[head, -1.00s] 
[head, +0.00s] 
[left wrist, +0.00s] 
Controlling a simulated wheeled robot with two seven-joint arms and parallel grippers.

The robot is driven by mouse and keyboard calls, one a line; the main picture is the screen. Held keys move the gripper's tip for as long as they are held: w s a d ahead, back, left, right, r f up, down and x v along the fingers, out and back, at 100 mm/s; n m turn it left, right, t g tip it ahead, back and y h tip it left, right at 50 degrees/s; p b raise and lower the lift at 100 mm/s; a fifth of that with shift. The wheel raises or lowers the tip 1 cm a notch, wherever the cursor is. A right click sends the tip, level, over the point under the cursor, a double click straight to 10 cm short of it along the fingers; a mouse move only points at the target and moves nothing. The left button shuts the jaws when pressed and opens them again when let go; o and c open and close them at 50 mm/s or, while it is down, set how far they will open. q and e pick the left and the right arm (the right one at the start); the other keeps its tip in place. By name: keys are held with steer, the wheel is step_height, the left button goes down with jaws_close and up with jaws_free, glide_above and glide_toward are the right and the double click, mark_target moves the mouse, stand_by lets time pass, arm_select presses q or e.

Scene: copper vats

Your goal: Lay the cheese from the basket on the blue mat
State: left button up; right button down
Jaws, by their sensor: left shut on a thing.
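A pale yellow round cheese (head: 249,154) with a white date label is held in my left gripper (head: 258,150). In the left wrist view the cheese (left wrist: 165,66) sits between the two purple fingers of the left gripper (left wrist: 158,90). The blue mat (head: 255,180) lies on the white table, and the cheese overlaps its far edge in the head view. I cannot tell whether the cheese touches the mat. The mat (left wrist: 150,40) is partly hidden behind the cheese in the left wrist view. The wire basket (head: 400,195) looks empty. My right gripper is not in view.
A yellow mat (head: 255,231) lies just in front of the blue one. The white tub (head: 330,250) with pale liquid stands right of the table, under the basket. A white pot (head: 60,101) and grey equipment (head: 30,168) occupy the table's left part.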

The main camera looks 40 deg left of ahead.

====

» **Your task**
Above are some lines. Repeat exactly, and only, those from the line that has "[left wrist, +0.00s]" through the line that has "Controlling a simulated".

» **Task solution**
[left wrist, +0.00s] 
Controlling a simulated wheeled robot with two seven-joint arms and parallel grippers.

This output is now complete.